Cheap Cloud Integration - Shantanu's Blog
Cheap Cloud Integration

So you have a situation at hand. You have succumbed to peer pressure and subscribed to a few Cloud SaaS solutions. You have dismantled the legacy system and essentially burnt the bridge.
After the initial rounds of congratulations from the top management for saving on capex and staff cost, now it is time to face the common users. He is used to the mammoth integrated, on-premise ERP system, where everything was linked to everything else. The finance man could stop the release of a production work order for some tax non-compliance at a factory thousands of miles away. Employees defined in the HR modules would seamlessly show up as shop-floor workers in the MES module.
Cloud paradoxically transported back them to 80s where island systems ruled.

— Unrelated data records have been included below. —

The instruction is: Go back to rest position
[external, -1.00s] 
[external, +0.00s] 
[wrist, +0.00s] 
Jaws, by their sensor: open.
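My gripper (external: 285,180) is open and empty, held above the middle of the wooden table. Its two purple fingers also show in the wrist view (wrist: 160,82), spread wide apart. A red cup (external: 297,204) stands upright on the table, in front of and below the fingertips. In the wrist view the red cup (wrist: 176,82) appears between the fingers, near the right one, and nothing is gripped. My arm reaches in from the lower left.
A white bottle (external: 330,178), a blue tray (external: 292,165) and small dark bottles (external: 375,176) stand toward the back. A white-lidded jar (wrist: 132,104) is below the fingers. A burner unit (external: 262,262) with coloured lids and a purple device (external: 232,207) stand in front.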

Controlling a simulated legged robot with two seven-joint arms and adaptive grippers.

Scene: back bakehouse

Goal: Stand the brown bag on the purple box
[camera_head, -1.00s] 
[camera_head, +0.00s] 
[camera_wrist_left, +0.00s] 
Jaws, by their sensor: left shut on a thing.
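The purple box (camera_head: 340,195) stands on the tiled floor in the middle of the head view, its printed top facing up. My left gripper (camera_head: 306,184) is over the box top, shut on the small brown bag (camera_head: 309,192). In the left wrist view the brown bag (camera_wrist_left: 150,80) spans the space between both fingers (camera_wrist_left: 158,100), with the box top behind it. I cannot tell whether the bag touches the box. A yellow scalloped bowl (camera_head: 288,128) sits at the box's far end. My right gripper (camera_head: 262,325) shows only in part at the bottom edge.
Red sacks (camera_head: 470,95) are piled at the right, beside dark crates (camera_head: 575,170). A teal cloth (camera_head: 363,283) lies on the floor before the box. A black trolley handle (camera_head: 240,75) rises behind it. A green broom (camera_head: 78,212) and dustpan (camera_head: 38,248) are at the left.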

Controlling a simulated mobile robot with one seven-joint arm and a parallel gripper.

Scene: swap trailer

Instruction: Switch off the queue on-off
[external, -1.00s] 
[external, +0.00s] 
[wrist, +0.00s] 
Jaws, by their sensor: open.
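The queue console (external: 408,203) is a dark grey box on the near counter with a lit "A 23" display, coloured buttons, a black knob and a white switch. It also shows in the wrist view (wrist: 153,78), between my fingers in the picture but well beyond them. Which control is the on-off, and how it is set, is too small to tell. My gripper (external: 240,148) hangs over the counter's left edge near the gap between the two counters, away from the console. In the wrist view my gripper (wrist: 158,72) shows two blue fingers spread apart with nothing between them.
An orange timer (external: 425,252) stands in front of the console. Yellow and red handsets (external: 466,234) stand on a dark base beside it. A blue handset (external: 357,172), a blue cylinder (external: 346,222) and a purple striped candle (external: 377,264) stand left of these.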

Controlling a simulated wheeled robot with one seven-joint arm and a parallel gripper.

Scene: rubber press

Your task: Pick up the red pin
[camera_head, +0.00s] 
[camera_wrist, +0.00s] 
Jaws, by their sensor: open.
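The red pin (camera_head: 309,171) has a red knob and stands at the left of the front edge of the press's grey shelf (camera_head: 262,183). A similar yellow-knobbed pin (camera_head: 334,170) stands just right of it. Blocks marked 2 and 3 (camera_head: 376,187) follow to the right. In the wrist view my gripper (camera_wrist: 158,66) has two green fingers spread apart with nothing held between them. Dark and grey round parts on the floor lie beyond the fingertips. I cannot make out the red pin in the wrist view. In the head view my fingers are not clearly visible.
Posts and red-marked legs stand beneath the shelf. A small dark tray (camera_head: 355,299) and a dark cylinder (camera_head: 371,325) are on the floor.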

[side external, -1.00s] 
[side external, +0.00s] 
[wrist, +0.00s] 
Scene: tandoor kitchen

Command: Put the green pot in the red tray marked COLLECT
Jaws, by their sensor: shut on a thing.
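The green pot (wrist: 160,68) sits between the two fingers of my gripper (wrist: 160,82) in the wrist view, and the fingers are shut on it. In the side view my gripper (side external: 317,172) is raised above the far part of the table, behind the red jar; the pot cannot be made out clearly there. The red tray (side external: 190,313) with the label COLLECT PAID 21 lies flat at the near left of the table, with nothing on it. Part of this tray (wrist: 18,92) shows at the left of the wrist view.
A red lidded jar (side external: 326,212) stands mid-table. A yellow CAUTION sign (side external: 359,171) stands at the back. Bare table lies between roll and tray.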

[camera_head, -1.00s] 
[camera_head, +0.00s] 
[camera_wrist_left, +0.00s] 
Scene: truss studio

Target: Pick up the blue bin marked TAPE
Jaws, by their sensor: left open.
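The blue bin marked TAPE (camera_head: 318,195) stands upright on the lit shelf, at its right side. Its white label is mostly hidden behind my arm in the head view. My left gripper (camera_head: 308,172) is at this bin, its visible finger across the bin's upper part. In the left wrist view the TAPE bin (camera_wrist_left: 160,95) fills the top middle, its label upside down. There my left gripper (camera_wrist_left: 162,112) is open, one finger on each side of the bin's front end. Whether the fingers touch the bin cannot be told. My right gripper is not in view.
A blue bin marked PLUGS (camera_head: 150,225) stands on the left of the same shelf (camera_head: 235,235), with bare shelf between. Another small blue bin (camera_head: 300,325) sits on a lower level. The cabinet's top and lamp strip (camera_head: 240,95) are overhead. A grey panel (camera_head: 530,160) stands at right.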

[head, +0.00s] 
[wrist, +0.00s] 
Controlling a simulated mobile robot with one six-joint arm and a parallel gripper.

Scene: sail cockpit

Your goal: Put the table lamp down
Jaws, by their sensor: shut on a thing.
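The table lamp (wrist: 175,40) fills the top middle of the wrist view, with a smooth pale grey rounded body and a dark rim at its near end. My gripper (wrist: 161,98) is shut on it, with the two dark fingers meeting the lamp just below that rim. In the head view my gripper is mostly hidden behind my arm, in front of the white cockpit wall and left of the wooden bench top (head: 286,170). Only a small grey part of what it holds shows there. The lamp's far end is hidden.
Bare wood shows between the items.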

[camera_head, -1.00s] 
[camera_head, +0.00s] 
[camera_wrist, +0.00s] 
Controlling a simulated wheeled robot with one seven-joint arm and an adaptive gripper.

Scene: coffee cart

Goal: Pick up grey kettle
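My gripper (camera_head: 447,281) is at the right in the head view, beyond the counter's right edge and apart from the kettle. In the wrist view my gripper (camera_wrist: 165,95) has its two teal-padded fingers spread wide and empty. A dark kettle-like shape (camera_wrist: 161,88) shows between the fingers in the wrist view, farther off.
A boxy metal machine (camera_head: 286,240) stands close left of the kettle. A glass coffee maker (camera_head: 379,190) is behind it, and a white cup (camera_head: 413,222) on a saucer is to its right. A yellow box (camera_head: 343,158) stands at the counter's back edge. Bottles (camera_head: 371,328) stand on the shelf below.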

But then in those days one could run around with floppy disks to move dBase files from one PC to the other and get jobs done. Cloud software does not give such convenience. You cannot afford a modern cloud integration tool as there was no budget allocated for the same at the outset. Anyway, if you approach your management with the demand of half a million, you will be subjected to some gruesome medieval punishment, like, say, drawn and quartered.
You have a few mid-size servers - Dell T30 - left as part of legacy hardware. You also have a small army of database developers who have not been pink slipped yet. Your situation is probably worse than that of the retreating German Army after Operation Barbarossa.
But then you have access to open source, which Hitler did not have.
Here is what you will need:
1. A server with PostgreSQL installed
2. Python in the same server
3. A Python developer with intermediate skill.
The existing database programmers will, of course, learn PostgreSQL if they want to save their jobs. So that is a trivial challenge.
Now let me explain what I propose to do.
First, look at this simplistic model between data flow between a CRM and an SCM system. Both are Cloud based. Whatever tool you use the fundamental flow will be of the type described below:

1. New customer flow (virtual)
2. Request: Any new customers
4. Response: New customer list
3. Request: Insert new customers
5. Response: New customers inserted
One important point to be noted here is that the Cloud raises no request. A request is always raised by the integrator. It is always a "pull" scenario.
So it does not matter who is your Web Service client. It may be a rundown UNIX box. It may be a swanky Android phone. Cloud does not care.
In our case the intermediate client that I propose is this:

I have simplified the use cases a bit. The assumption is that all the Web Services are REST. There is no SOAP.
So the Python module also becomes simple. It just has to bother about HTTP GET, PUT or POST and JSON in HTTP body. The JSON that it receives as a response is to be dumped straightaway into the database.
The tricky part is how to make a JSON request. PostgreSQL is a hybrid database. It allows JSON and XML to be stored as native data types as number and date and text. So SQL scripts could handle JSON creation and transformation easily. Reading a JSON and creating one from scratch is pretty straightforward in PostgreSQL. Its SQL extensions do the job easily.
So, in a nutshell, SQL manipulates data, and Python carries it.